▶ WRITTEN EXERCISE:
Look below for the line containing "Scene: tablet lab", then write out that line and every line after it to the end, exactly, minus the pictures.

/---

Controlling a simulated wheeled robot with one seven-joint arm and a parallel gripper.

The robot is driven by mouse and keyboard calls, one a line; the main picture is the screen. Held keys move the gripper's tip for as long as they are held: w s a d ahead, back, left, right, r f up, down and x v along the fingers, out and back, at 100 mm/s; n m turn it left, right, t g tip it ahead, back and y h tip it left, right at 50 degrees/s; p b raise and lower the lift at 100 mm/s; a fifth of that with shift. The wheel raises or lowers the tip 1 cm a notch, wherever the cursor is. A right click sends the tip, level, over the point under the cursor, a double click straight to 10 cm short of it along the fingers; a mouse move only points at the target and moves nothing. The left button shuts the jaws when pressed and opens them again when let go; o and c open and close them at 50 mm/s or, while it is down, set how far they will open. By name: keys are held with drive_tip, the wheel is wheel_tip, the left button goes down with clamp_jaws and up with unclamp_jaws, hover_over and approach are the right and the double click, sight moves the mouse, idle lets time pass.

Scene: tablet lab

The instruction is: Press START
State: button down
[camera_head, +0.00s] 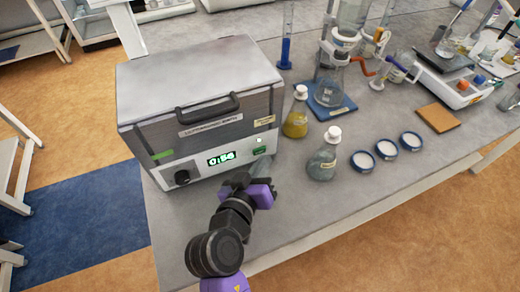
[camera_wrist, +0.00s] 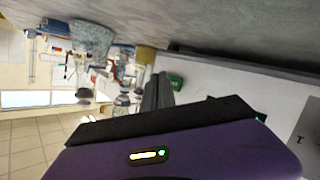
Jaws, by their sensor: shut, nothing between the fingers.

\---

▶ SOLUTION BELOW:
Scene: tablet lab

The instruction is: Press START
State: button down
[camera_head, +0.00s] 
[camera_wrist, +0.00s] 
Jaws, by their sensor: shut, nothing between the fingers.

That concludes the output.